Color Zen - Wii U Review

Color Zen is a different sort of puzzle game. It has its roots in the mobile platform, and those simplistic visuals still carry over to the Nintendo Wii U's version of the downloadable title as well. No scoring, no game over, just trial and error until you complete a level and move onto the next one. The end result? A rare gaming experience that is more soothing than frustrating and an excellent diversion from the rest of your day.


The concept is simple in practice, but brilliantly executed. You have objects on the screen that are of a specific color. Collide that object with another of the same color, and those colors disappear. Each stage is outlined in a specific color, and you want this to be your 'final' color you remove. So for example if you have two red circles and two blue circles and the frame of the level is blue, combine the reds first and then the blues.

While all of this seems so simple as to be easy or perhaps even dull, the layered colors help to create a distinct order of operation. A circle made of blue might be outlined in red. So you need to collide that object with another red one, so you can then access the blue. Extrapolate those rules out further, with multiple objects and borders, and you can quickly see how the mental gymnastics grow more and more complicated.

The visuals are very basic, with simple shapes such as circles, squares and diamonds making up the objects. Still, they can be moved around with the stylus, bouncing off of one another and quickly disrupting the initial screen's layout. The intuitive drag controls and satisfying puzzles make this a low barrier to entry, but can keep you busy for some time if the game's overall formula appeals to you.

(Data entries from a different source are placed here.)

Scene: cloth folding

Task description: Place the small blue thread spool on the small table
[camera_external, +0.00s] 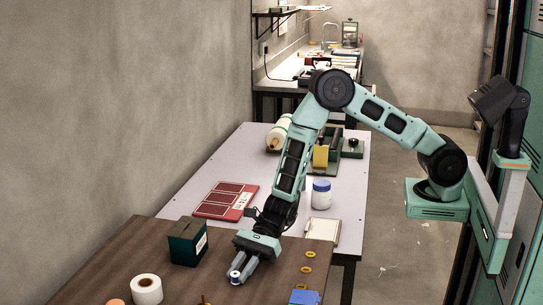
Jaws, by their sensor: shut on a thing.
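My gripper (239,274) points down over the brown wooden table (125,262) at the front. It is shut on a small spool (235,276) with a pale top and a blue middle, which looks like the small blue thread spool. The fingers hide part of it, and I cannot tell whether it touches the tabletop. A pale grey table (232,165) adjoins the brown one behind it. I cannot tell which of the two is the small table.
On the brown table are a dark green box (188,242), a white roll (146,290), several yellow rings (309,254) and a blue item (304,297). The pale table bears a red panel (226,200), a blue-lidded jar (321,194) and a clipboard (323,232). Its middle left is clear.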

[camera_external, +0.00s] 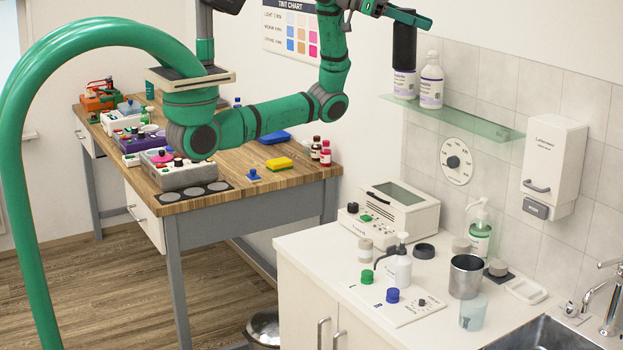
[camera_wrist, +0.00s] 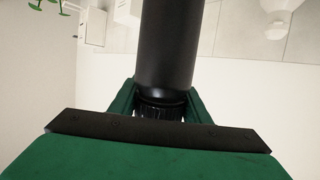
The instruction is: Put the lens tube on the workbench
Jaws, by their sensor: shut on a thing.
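The lens tube is a black upright cylinder (camera_external: 404,48) at the top right of the external view. My gripper (camera_external: 408,18) is shut on its upper part, above the glass shelf. In the wrist view the tube (camera_wrist: 168,45) stands out between my green gripper's fingers (camera_wrist: 160,105). In the external view it covers the top of a white bottle; I cannot tell whether it touches the shelf. The workbench (camera_external: 292,180) is the wooden-topped table with grey legs at the left, well away from the tube. My arm hides part of its top.
Two white bottles (camera_external: 431,85) stand on the glass shelf (camera_external: 465,117). Below is a white counter (camera_external: 330,262) with a boxy device (camera_external: 395,208), pump bottles and a metal cup (camera_external: 465,277). Coloured devices (camera_external: 185,172) crowd the workbench's left side; a yellow block (camera_external: 279,164) and small bottles stand toward its right.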

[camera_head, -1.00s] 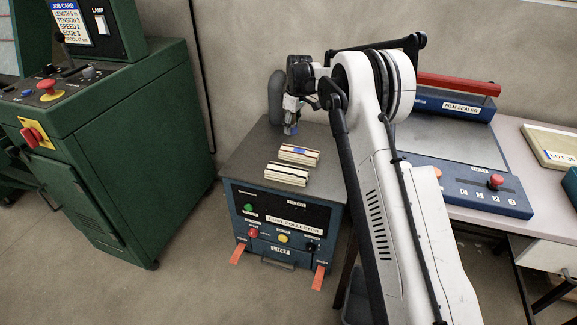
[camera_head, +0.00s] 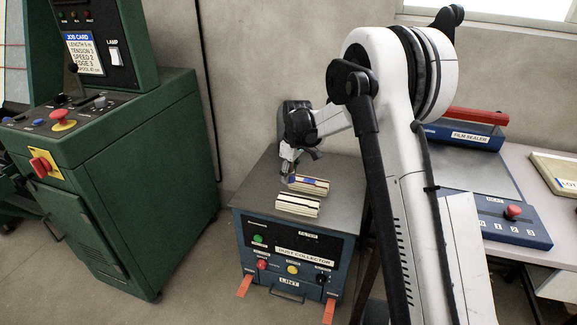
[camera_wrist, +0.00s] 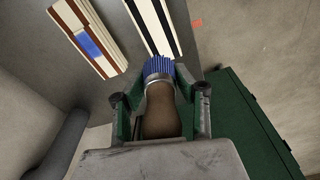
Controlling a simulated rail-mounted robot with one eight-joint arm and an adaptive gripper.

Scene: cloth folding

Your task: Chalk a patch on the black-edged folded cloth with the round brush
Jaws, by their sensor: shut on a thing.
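The black-edged folded cloth (camera_head: 298,206) lies on the dust collector's top, nearer the front. In the wrist view this cloth (camera_wrist: 157,22) is white with black bands, and no blue shows on its visible part. My gripper (camera_head: 287,180) is shut on the round brush (camera_wrist: 160,108), which has a brown handle, metal ferrule and blue bristles. The bristle tip (camera_wrist: 157,66) overlaps the near end of the black-edged cloth in the wrist view; I cannot tell whether they touch. A second folded cloth with brown edges (camera_wrist: 82,32) lies beside it, bearing a blue patch.
The dust collector (camera_head: 345,200) has a flat grey top with free room around the cloths. A green machine (camera_head: 150,150) stands to the left. A film sealer (camera_head: 465,180) on a table is to the right, behind my arm. The wall is close behind.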

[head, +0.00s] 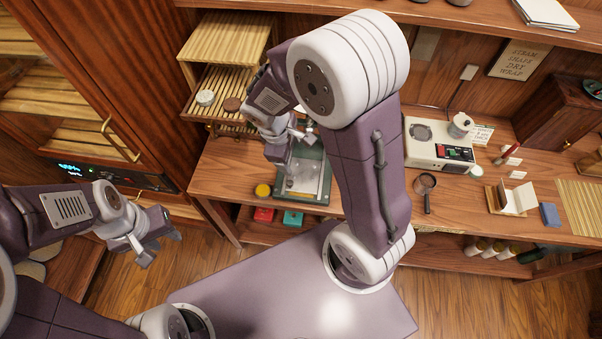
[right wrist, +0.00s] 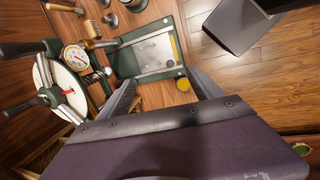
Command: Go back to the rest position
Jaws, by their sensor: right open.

What really helps to sell the game is the music, which I believe can be best described as soothing.
The music has a slow, calm pace, which really suits the style Color Zen tries to portray. There is no frantic platforming, not timers reminding you how long you have been playing and no high scores to worry about beating. There are 460 stages found through a variety of modes such as Classic, Reflection, Serenity and Nature. This amount of content helps to make Color Zen a game with a lot more to do than you might initially expect.


Color Zen is not a game I spent huge blocks of time with, but it made for a comfortable, relaxing diversion when I had a few minutes to kill between doing other things. If you are looking for an inexpensive title that gives you something different to do with your Wii U, Color Zen is an easy recommendation.